Kunji, which is currently in beta, plans to launch later in 2023 with an initial three different investment strategies. Investors will be able to study these in-depth in order to ascertain both the profit potential and the level of risk. It means everyday investors will finally be able to benefit from the same active management by professional traders that has, until now, always been exclusive to hedge funds only.
The advantage of being a decentralized finance protocol is that Kunji can offer a non-custodial approach that ensures the safety of user’s funds. The platform does not hold investor’s funds, but instead allows users to retain full control of them at all times, meaning they can withdraw their assets at any time. With Kunji, the way it works is that users deposit their funds and grant trading rights to the asset manager, allowing that person to execute trades on their behalf. However, they always retain full custody of their capital and, hence, the ability to pull out at any time. It’s powered by smart contracts on the Arbitrum blockchain, which facilitate peer-to-peer trading of digital assets without needing any intermediary.

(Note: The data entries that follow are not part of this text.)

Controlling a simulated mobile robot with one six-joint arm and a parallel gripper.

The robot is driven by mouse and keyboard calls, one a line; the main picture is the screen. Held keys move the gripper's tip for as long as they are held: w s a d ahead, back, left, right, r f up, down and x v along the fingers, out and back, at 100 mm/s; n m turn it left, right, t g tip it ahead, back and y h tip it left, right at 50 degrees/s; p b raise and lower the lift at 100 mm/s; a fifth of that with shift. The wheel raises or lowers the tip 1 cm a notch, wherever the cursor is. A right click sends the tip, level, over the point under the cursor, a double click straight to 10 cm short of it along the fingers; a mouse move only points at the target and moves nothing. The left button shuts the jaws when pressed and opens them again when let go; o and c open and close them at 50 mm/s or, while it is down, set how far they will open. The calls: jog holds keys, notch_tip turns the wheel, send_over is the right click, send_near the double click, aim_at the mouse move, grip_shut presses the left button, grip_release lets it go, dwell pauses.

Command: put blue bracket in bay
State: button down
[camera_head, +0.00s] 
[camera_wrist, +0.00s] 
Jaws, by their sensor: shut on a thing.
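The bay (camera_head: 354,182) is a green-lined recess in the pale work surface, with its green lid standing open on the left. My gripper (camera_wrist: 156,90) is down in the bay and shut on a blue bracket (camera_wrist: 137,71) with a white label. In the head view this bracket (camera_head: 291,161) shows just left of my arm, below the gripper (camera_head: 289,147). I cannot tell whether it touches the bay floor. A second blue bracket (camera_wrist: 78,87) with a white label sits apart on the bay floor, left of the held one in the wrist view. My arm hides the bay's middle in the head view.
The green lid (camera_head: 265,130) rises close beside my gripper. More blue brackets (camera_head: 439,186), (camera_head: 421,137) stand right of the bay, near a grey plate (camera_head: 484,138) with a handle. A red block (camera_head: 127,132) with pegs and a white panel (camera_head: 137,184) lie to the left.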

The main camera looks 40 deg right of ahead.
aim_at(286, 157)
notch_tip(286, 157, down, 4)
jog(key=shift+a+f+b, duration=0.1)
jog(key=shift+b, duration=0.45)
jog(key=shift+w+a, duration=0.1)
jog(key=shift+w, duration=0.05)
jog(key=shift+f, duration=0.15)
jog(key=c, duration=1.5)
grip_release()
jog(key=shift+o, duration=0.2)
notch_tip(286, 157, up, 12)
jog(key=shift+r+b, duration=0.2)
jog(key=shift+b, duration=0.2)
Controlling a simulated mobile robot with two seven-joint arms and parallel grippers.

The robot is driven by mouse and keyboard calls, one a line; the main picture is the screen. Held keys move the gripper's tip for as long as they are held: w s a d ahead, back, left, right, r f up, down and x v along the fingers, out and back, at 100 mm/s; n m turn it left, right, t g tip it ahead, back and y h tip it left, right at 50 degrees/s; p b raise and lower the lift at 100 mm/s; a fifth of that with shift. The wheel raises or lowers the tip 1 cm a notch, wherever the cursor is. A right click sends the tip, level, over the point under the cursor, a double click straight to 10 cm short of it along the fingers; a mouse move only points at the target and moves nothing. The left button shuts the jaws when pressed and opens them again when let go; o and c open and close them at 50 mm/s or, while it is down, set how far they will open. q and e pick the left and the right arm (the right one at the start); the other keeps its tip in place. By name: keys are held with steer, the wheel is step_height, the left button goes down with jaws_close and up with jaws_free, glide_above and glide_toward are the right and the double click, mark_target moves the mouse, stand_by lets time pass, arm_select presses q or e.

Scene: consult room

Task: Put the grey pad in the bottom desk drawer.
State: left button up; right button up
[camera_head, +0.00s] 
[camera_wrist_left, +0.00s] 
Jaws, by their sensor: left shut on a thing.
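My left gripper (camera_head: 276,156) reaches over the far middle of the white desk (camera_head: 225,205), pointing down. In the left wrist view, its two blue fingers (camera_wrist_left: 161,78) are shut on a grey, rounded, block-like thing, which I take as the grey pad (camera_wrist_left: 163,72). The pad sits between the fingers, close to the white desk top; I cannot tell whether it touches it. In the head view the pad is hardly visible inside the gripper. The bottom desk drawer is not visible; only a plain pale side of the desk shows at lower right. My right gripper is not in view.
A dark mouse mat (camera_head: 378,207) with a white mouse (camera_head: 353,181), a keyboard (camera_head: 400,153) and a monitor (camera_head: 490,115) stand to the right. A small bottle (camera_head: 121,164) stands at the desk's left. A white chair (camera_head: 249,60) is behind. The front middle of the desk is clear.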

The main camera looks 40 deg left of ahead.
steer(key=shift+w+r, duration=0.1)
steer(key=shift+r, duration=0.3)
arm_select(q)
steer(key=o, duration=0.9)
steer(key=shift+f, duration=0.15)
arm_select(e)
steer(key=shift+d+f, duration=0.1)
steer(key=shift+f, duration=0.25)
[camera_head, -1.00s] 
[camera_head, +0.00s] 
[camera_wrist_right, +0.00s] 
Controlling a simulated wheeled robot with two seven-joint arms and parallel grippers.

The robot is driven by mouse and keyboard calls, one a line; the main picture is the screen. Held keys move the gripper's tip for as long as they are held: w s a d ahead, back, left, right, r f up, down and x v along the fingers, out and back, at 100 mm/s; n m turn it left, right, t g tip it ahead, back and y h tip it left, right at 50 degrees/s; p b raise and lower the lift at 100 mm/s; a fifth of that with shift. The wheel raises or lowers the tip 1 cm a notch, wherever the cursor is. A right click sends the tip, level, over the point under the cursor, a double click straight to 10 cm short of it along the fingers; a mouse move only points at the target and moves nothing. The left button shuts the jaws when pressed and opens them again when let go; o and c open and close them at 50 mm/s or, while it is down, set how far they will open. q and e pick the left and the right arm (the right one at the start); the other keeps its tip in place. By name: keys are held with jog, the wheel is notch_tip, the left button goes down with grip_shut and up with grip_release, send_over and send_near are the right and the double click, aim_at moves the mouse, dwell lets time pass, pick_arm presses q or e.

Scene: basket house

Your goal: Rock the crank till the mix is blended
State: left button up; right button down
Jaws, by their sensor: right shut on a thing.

DeFi also has the benefit of being completely transparent and accessible. Investors can participate no matter where in the world they are based. Moreover, because the underlying smart contracts are open-source, any user is free to see exactly how their funds have been invested. Every transaction made by the fund is recorded publicly on the blockchain, so anyone who wants to can track the performance of the fund over time.
The democratic nature of Kunji’s open platform is underscored by its community governance. Anyone who holds KNJ tokens is allowed to make proposals and vote on them, meaning they can have a say in all issues related to it, including how the platform is run and how profits are distributed. This even extends to the asset managers themselves. While anyone can apply to run a fund on Kunji, they will only be allowed to do so if they win the backing of the community. Asset managers must then deposit a specified amount of KNJ tokens based on the U.S. dollar value of the assets under their control, as a kind of security guarantee.
Eliminating Elitism
With its decentralized hedge fund-type structure, Kunji is a unique investment platform that caters to both long- and short-term investing strategies. It provides a way for retail investors to access hedge fund-like products for the first time, with no minimum investment required and no lock-in of their funds.
Throw in the utility of the KNJ token, which helps to distribute risk and ensure that asset managers’ goals are aligned with those of the platform’s users, and it looks like Kunji can become an extremely enticing new way for investors to build their wealth.